→ **DATA SHOWN**:
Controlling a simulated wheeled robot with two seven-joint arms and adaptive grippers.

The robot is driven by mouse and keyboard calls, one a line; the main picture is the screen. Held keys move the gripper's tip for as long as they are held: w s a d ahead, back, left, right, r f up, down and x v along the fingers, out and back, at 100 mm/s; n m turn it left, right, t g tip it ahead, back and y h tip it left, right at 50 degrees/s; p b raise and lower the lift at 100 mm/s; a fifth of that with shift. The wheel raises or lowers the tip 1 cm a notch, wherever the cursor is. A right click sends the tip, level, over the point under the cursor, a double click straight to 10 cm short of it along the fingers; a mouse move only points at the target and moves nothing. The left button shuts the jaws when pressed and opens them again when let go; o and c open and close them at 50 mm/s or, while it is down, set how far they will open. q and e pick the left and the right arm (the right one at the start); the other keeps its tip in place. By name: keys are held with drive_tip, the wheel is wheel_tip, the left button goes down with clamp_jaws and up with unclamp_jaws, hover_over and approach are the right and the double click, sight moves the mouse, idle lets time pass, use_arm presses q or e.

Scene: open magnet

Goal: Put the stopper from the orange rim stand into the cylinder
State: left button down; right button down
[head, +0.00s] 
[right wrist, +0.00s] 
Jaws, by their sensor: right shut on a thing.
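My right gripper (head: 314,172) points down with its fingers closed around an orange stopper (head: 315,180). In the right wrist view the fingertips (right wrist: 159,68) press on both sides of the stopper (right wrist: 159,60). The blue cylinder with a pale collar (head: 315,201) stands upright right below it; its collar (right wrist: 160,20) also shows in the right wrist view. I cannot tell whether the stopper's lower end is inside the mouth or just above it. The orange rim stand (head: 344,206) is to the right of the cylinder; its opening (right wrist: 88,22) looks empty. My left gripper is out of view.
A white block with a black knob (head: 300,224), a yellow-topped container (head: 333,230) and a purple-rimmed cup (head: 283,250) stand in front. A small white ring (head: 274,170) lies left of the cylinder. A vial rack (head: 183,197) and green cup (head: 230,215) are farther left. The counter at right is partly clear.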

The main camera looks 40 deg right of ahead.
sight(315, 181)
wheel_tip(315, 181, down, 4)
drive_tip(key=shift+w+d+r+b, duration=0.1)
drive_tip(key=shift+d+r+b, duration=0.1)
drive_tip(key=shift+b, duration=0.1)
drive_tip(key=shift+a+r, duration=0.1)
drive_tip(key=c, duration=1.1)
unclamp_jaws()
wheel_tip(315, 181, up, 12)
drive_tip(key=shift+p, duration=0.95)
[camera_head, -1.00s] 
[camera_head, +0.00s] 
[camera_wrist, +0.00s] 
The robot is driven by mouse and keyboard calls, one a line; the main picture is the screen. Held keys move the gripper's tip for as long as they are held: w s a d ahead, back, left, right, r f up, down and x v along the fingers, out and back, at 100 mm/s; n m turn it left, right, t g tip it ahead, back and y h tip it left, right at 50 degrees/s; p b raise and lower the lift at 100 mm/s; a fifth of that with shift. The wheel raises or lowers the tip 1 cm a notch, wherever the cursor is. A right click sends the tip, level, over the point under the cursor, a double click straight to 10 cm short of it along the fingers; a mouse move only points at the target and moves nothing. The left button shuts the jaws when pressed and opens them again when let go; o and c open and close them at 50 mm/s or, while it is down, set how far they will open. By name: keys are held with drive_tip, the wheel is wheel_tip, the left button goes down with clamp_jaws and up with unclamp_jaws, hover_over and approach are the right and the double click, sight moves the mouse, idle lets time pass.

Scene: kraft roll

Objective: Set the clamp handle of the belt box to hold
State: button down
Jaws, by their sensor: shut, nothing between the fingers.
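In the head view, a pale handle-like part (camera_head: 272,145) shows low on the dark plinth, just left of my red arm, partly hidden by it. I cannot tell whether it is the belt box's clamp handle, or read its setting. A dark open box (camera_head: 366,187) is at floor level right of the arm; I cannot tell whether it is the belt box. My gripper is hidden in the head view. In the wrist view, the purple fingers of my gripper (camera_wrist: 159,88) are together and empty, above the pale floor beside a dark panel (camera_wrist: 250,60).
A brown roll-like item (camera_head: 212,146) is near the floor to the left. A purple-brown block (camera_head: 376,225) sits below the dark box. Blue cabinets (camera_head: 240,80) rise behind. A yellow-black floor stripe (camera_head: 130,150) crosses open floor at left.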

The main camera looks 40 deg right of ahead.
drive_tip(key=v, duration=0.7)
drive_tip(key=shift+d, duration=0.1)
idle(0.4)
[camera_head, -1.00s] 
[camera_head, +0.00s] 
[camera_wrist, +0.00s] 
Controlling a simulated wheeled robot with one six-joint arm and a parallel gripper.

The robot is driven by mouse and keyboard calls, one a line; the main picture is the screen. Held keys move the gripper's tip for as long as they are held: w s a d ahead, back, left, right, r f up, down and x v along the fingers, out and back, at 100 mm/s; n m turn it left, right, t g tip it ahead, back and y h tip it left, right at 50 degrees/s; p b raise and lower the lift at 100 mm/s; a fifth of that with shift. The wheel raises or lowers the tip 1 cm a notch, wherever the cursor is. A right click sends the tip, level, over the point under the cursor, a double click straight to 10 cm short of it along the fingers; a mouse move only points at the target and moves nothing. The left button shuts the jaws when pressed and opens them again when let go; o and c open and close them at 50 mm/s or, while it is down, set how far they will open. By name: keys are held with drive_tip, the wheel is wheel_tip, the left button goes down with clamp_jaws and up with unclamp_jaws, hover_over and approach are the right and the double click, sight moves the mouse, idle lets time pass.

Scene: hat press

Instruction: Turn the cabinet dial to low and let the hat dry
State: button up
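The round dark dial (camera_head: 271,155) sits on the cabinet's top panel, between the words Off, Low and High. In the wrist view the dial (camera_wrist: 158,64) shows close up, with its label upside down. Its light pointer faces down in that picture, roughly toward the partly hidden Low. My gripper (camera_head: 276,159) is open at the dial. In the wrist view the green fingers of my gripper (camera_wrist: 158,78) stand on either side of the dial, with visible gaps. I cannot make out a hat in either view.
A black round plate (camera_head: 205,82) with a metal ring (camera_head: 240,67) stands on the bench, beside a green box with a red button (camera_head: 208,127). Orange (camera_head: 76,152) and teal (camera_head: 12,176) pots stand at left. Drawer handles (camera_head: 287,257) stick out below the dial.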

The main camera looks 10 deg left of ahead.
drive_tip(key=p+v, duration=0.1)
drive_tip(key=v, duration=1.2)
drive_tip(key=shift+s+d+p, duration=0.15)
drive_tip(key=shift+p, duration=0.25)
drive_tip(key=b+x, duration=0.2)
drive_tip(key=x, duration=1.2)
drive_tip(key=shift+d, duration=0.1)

→ **PROBLEM DETAILS**:
Extract from the material all lines containing the string "joint".

→ **WORKED ANSWER**:
Controlling a simulated wheeled robot with two seven-joint arms and adaptive grippers.
Controlling a simulated wheeled robot with one six-joint arm and a parallel gripper.

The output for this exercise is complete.